En entreprise, le mois de janvier marque traditionnellement le lancement de la saison des entretiens annuels d’évaluation. Exercice périlleux, attendu avec anxiété par les collaborateurs et parfois tout autant redouté par les managers, ce rituel est actuellement de plus en plus décrié. Au-delà de son aspect chronophage, on lui reproche notamment d’être désormais inadapté face aux nouveaux modes de travail et aux attentes des nouvelles générations de collaborateurs. Mais alors, ce sacrosaint rendez-vous est-il nécessairement voué à disparaître ?

L’entretien annuel d’évaluation, un rendez-vous ancré dans la culture des entreprises

S’il n’est pas obligatoire (contrairement à l’entretien professionnel, qui s’impose à toutes les entreprises et doit avoir lieu tous les deux ans), l’entretien annuel d’évaluation est néanmoins fortement ancré dans la culture des entreprises françaises, pour qui ce rendez-vous formel d’échanges entre manager et collaborateur fait figure de rituel, de passage obligé.

Un moment qui n’en demeure pas moins particulièrement anxiogène pour les salariés, comme le prouve la quantité impressionnante d’articles que l’on peut trouver sur le thème « comment réussir son entretien annuel ? »… Car ce rendez-vous n’est pas à prendre à la légère : il est l’occasion de dresser un bilan de l’année écoulée, mais aussi de définir les objectifs de la période à venir.

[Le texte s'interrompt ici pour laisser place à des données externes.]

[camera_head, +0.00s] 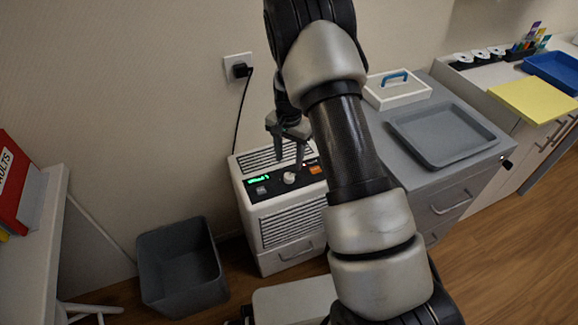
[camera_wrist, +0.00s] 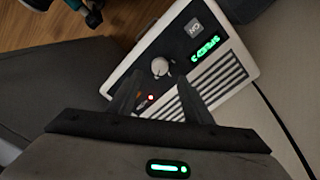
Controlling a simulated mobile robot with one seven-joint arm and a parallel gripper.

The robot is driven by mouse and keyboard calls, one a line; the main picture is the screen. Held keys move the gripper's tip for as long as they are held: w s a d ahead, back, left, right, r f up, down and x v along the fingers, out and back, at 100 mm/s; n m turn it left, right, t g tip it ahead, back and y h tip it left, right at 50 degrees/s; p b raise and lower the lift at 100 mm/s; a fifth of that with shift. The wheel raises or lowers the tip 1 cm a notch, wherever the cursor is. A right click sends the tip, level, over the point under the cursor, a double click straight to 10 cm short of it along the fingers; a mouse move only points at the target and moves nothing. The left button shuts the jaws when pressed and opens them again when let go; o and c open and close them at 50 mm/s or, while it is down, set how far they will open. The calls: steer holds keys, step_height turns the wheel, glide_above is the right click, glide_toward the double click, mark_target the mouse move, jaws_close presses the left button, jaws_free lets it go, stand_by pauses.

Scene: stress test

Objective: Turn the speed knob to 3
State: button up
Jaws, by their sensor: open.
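The speed knob (camera_head: 289,178) is a small round pale knob on the black control panel of a white machine (camera_head: 290,225). It also shows in the wrist view (camera_wrist: 160,66). A green lit display (camera_wrist: 206,46) sits beside it; it seems to read SPEED and a digit, too small to be sure of. My gripper (camera_head: 288,164) is above the panel, its fingers pointing down toward the knob. In the wrist view my gripper (camera_wrist: 158,80) is open, with the knob just beyond the gap between the fingertips. No contact with the knob is visible.
A grey button (camera_head: 261,190) and an orange switch (camera_head: 315,170) flank the knob. A grey bin (camera_head: 180,265) stands left of the machine. A grey cabinet with a tray (camera_head: 440,135) stands close on the right. A black cord runs to a wall socket (camera_head: 238,68).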

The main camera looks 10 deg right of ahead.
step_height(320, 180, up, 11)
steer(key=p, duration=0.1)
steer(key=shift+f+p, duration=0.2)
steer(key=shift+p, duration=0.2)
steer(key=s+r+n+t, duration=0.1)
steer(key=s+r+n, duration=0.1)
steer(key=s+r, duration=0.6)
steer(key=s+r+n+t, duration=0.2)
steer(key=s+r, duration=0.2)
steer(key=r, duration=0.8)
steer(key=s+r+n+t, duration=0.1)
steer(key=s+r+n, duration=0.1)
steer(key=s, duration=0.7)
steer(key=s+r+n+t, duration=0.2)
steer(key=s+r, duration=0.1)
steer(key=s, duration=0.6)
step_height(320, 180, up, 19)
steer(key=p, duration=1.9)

Un exercice donc, qui ne s’improvise pas. Du côté du collaborateur, celui-ci doit réaliser un important travail de préparation, d’auto-évaluation et d’introspection afin d’analyser ses principales réussites et les éventuelles difficultés rencontrées. Il doit aussi définir ses axes d’amélioration et les points sur lesquels il pense avoir besoin d’un accompagnement ou d’une formation. Le manager doit quant à lui baser son évaluation sur des faits concrets, être à l’écoute et en mesure de proposer des axes de développement pour l’année à venir.

Pourtant, un temps fort de plus en plus critiqué

Pour autant, ce rendez-vous, jusqu’alors « incontournable » dans la vie des entreprises, est aujourd’hui attaqué de toutes parts. Et cela, pas uniquement pour son côté chronophage, qui en fait un pensum aussi bien pour les managers que pour les collaborateurs…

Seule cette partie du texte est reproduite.